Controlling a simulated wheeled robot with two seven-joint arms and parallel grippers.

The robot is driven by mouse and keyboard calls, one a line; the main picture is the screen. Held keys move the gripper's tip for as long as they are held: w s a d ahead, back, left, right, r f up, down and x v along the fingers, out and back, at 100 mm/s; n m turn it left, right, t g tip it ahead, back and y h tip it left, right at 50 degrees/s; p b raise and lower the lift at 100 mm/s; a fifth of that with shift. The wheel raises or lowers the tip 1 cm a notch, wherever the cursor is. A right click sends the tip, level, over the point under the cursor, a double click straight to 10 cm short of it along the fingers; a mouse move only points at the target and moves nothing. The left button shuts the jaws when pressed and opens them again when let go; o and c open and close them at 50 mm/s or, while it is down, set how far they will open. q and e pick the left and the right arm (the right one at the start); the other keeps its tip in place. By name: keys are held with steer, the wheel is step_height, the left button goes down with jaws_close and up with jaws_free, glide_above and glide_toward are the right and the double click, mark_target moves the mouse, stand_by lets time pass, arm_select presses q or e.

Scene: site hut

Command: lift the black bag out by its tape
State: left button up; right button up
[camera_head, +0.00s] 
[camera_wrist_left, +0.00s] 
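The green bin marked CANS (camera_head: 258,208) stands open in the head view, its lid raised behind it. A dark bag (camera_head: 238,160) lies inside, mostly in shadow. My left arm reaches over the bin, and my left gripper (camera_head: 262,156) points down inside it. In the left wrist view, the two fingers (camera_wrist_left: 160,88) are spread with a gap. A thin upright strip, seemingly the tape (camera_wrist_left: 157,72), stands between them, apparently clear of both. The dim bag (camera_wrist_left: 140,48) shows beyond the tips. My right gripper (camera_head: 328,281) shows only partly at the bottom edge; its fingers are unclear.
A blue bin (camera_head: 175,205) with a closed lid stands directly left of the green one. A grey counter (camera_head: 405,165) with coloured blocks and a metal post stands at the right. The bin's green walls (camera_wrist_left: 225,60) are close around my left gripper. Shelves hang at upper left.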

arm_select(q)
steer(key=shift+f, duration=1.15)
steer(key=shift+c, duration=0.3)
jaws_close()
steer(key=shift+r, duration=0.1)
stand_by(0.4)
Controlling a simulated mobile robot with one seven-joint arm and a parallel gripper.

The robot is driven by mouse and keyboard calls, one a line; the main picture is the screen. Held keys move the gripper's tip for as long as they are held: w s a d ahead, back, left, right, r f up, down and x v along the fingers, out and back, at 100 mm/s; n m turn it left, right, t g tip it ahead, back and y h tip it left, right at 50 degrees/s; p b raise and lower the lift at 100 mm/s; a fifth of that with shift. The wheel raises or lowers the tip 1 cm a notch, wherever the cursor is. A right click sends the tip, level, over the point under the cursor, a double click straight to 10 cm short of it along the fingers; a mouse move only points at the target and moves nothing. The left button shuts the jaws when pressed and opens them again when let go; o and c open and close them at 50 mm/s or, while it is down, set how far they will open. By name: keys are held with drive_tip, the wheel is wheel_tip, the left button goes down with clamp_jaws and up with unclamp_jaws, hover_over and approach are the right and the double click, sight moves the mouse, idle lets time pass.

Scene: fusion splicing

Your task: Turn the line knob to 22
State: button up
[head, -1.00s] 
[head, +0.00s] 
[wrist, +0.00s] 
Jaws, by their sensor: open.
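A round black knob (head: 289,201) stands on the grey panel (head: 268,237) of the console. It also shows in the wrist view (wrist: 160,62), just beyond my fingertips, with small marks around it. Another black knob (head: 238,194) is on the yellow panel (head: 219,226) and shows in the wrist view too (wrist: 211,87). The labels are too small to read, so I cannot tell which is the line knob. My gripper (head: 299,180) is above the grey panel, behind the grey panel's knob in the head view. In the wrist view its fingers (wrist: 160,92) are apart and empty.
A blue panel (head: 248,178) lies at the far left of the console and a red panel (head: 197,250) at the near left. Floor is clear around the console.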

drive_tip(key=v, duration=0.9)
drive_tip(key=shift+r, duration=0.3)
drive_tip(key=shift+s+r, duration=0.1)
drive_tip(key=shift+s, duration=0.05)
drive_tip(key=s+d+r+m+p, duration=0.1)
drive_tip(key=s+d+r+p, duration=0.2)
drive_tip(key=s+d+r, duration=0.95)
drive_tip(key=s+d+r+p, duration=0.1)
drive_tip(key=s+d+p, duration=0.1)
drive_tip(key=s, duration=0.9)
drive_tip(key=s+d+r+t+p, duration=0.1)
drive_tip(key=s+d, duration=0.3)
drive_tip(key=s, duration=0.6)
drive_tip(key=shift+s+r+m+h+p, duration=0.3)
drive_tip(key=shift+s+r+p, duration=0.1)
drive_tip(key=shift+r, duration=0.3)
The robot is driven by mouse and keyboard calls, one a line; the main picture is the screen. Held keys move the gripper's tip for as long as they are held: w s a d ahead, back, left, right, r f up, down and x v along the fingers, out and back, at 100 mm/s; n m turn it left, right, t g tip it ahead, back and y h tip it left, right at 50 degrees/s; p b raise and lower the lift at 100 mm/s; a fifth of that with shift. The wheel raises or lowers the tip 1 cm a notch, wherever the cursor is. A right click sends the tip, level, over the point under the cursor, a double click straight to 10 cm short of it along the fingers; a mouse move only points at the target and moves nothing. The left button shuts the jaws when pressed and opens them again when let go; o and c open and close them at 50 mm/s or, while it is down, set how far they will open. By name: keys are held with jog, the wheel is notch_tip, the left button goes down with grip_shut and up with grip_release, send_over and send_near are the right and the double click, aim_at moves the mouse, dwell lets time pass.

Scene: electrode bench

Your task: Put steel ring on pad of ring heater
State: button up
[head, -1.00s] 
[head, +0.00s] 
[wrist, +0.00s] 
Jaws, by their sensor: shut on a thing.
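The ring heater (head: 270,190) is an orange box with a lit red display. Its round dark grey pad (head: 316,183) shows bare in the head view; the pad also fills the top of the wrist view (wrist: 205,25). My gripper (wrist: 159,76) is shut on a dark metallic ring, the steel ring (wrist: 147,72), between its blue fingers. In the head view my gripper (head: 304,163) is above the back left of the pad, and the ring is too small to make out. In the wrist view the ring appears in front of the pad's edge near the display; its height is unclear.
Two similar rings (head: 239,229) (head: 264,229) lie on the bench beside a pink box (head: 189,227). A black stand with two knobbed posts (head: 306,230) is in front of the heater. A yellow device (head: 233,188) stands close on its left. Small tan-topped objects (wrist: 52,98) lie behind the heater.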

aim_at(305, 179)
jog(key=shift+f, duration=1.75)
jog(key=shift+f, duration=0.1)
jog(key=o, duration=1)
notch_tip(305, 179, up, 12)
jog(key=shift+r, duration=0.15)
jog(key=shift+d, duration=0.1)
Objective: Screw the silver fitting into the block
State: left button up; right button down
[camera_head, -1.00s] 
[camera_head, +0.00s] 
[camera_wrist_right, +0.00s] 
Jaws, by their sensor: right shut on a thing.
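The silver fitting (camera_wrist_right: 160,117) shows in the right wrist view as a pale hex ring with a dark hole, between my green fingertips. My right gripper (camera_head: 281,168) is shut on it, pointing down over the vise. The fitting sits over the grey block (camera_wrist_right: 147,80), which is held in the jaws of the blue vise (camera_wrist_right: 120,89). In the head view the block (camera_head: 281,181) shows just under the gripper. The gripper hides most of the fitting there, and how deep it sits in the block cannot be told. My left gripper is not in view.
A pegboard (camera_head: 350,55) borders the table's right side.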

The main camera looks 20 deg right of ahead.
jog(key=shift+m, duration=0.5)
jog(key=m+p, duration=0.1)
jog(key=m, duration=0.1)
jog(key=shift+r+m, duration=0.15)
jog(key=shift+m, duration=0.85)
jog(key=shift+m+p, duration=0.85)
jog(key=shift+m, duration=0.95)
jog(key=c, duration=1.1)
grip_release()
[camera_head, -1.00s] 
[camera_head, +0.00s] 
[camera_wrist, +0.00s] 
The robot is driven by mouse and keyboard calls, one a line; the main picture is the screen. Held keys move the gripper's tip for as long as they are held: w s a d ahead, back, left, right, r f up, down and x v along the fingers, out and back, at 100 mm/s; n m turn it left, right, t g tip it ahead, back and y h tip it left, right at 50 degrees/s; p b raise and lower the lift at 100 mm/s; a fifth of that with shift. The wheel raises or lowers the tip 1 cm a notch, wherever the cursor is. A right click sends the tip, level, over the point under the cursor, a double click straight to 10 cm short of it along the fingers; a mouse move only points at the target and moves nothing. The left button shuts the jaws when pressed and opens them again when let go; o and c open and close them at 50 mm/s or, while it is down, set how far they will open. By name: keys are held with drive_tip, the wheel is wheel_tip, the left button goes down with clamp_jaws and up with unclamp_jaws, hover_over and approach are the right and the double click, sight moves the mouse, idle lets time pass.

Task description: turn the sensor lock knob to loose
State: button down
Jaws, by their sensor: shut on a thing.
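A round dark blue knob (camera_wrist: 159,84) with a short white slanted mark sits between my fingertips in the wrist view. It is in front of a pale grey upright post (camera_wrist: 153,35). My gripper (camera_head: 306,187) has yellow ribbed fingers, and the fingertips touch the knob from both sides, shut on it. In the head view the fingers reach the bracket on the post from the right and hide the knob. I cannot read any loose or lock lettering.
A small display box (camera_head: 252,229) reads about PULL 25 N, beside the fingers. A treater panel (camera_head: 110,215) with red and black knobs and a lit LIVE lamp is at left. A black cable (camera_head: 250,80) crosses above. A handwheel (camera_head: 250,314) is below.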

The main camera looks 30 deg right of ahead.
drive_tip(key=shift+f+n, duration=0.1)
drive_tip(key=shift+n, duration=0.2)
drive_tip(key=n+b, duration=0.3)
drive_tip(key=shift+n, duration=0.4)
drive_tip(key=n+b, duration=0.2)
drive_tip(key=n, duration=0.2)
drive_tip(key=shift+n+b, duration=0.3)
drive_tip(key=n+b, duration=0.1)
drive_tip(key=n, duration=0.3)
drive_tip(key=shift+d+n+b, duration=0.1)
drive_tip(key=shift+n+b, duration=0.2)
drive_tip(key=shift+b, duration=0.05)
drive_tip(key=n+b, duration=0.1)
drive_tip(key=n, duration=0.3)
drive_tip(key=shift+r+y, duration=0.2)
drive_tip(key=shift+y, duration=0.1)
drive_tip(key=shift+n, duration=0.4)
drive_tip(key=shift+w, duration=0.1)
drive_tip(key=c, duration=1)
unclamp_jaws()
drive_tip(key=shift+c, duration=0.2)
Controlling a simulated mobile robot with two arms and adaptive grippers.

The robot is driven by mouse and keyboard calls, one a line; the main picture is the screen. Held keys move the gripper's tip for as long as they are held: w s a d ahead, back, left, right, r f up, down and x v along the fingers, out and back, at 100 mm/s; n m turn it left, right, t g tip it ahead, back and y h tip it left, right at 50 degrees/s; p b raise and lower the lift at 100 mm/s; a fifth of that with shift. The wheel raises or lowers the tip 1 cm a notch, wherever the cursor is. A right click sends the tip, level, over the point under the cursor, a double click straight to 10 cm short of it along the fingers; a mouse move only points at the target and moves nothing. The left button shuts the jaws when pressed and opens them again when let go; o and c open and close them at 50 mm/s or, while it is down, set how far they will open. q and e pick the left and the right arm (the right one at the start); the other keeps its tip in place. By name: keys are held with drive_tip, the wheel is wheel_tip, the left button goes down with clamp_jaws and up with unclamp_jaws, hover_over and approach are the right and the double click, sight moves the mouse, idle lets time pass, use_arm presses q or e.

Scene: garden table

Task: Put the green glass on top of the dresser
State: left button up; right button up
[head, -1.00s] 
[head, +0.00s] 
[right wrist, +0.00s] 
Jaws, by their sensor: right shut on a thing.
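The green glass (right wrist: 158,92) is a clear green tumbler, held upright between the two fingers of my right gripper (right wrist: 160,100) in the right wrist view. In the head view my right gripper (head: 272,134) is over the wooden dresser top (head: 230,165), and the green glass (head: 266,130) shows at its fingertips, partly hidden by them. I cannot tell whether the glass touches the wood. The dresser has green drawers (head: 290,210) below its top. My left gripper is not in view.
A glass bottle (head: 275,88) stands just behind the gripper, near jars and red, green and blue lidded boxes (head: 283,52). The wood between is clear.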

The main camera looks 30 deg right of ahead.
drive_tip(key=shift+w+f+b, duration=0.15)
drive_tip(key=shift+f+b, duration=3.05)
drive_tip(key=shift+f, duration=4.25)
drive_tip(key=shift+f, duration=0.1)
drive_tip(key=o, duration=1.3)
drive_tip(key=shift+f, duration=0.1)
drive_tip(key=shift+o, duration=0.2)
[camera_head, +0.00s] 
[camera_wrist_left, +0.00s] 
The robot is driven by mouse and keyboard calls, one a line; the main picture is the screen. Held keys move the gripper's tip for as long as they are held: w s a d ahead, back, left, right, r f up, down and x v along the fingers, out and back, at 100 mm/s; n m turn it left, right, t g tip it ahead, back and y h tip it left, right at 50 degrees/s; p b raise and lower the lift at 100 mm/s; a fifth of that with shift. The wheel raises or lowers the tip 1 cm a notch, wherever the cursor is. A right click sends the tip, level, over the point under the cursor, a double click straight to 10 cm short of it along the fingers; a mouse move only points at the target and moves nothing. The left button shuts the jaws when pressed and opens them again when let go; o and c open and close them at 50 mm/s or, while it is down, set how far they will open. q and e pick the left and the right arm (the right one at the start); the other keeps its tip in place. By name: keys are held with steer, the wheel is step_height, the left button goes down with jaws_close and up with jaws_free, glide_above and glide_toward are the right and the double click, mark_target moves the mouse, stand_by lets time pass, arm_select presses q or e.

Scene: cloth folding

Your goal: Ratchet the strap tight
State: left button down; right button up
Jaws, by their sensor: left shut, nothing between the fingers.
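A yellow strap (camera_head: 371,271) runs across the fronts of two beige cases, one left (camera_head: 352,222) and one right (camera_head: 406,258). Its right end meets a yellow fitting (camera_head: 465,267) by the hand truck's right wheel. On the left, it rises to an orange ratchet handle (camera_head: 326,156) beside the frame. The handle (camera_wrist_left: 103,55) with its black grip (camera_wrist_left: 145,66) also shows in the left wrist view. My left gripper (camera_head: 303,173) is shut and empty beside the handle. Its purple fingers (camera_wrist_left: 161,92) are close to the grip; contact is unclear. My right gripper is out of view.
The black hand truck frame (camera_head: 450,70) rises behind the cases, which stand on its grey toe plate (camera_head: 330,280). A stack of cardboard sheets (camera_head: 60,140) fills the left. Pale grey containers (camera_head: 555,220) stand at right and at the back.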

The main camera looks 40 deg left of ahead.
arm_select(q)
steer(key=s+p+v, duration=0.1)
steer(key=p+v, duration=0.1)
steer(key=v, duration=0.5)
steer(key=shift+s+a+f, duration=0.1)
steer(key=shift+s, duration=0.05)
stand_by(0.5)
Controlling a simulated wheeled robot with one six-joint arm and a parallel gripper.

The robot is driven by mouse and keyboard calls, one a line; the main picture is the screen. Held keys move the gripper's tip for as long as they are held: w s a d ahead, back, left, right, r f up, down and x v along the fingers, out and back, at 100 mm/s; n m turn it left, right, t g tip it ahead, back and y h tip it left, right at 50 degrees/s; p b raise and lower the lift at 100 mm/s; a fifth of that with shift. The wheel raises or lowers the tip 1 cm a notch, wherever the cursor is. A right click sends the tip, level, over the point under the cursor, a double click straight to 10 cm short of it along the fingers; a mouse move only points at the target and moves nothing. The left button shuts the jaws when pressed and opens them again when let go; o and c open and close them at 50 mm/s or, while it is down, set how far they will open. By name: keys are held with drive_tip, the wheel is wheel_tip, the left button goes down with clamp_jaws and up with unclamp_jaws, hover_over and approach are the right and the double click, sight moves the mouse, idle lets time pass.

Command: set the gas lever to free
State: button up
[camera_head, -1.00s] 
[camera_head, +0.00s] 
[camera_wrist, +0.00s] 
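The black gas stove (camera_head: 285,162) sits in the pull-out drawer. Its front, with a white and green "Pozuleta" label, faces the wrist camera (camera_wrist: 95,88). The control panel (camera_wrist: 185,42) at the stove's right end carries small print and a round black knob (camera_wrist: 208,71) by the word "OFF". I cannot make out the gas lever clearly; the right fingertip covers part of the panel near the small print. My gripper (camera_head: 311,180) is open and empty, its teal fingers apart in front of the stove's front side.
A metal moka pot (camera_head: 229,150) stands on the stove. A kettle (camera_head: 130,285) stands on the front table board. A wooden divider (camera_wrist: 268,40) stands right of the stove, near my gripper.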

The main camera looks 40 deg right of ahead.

■ ■ ■

▸ **SET EXERCISE**
Take the line containing "Scene: cloth folding" and the line containing "Controlling a simulated wheeled robot with one". Write out both and all lines between, exactly, and nothing more.

▸ **FINAL RESULT**
Scene: cloth folding

Your goal: Ratchet the strap tight
State: left button down; right button up
Jaws, by their sensor: left shut, nothing between the fingers.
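A yellow strap (camera_head: 371,271) runs across the fronts of two beige cases, one left (camera_head: 352,222) and one right (camera_head: 406,258). Its right end meets a yellow fitting (camera_head: 465,267) by the hand truck's right wheel. On the left, it rises to an orange ratchet handle (camera_head: 326,156) beside the frame. The handle (camera_wrist_left: 103,55) with its black grip (camera_wrist_left: 145,66) also shows in the left wrist view. My left gripper (camera_head: 303,173) is shut and empty beside the handle. Its purple fingers (camera_wrist_left: 161,92) are close to the grip; contact is unclear. My right gripper is out of view.
The black hand truck frame (camera_head: 450,70) rises behind the cases, which stand on its grey toe plate (camera_head: 330,280). A stack of cardboard sheets (camera_head: 60,140) fills the left. Pale grey containers (camera_head: 555,220) stand at right and at the back.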

The main camera looks 40 deg left of ahead.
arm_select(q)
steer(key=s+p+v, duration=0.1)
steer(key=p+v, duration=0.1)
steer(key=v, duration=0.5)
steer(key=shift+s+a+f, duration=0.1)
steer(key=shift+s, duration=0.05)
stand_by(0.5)
Controlling a simulated wheeled robot with one six-joint arm and a parallel gripper.

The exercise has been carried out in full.